I’m sure that I’m a little bit upset about not going to prom and I’ll never deny a feeling if its true. But in a little way aaaallllll the way down inside me- I’m kind of glad that I’m not going, because if I went I would think I’d want to go with someone who’s really special and would make the whole night really special. And being as that’s not my situation right now, I’m sort of glad that I’m not going under false pretenses. Because I think itd just be silly to get all dressed up and fancy-fied for something you’re not going to have the time of your life at. Hell- I’ve had the time of my life in my jeans and a t shirt sitting on the curb just talking. I think I’m gonna wear jeans and a tee tomorrow :)

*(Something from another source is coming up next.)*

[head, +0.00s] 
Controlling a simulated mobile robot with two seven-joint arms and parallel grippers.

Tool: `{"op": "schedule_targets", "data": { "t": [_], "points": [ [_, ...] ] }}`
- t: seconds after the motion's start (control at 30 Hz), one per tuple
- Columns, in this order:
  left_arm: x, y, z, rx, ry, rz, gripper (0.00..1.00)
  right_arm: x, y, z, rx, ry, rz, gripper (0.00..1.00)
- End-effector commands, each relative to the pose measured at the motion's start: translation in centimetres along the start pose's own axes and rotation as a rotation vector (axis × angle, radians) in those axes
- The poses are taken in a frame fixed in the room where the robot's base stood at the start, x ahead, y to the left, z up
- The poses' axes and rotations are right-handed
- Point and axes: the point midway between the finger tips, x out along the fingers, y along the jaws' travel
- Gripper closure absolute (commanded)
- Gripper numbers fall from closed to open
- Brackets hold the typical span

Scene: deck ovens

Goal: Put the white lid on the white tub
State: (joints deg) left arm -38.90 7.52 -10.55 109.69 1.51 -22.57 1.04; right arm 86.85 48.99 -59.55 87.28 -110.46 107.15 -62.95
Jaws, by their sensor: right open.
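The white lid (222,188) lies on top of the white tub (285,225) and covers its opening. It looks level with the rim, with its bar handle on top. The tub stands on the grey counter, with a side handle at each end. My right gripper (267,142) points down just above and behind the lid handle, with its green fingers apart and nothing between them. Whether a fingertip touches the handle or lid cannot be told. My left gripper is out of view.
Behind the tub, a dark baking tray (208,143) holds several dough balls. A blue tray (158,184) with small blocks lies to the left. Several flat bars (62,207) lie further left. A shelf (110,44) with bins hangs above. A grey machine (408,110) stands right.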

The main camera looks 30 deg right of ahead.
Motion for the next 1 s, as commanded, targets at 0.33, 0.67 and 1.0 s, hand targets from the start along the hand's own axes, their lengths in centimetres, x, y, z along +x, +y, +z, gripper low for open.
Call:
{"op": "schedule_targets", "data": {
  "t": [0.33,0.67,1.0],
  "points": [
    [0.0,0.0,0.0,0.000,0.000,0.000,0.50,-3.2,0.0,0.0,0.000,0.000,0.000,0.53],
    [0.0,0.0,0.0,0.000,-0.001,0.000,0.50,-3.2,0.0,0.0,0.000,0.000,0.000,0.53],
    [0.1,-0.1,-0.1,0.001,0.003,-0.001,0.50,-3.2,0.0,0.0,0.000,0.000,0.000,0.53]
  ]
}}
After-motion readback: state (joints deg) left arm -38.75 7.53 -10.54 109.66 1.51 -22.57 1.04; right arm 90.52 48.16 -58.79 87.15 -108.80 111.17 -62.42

I’m gonna sleep like a baby tonight. I’d normally come on here and write something about life, or edit a little known photo of 1976 robert de niro because he’s the man (as is present day de niro) .But anyways I’m soooo sleepy its almost silly. Lifes life. Not too bad, nothing to write home about, but eh I’m not dying so hey! Anyways good night, may I meet james franco in a dream this lovely saturday eve.
Anonymous asked: ur really fucking hot, just lose the glassess.
I was trying to think of a witty little comment for this sort of weird little message here, but just do not have one.
I know I’ve been a little quiet lately, maybe even a tiny bit withdrawn, but its not on purpose and I’m certainly working on it. I think I’m just learning the solace that comes with keeping to yourself. I hope my friends don’t mind, I’m not as loud or maybe as funny as I’ve been in the past, but I am more at peace with everything, especially the things I can’t change. I don’t know where most things are going in my life, and I don’t know how many people will stick it through with me, but I really am the same girl I’ve always been. I mean I’m less than two weeks away from being a fully grown lady (isn’t that weird?). But I’ll always be the same way, trying to laugh and make other people laugh just the same; I want to give and maybe receive a little bit if fate so desires. Anyway, I guess I wrote this because I’d really like the people who are my friends, or even those I don’t know that well but genuinely care about be, well I want them to stay beside me. Every path seems awful lonely if you have to walk it all alone.
Its like I just want all the kids to know to stop reaching for the golden ring on the carousel. Cus somebodys gonna get knocked down off their little horse but it could be any of them, it doesn’t matter who’s being the nicest or the most well behaved. Its gonna hurt really badly when they fall and not for a short time but for a long time and they could grow up like me. And I think I’m like holden caulfield in that, I don’t want anyone to grow up like me. they’ll have the best intent like I always had, but they’ll get hurt a lot, and they’ll take it all to heart, their white hearts are gnna get stained and old, and they might feel like I do now. And I don’t want any of the kids to feel like I do now, I just want them to stop reaching for that stupid freaking golden ring.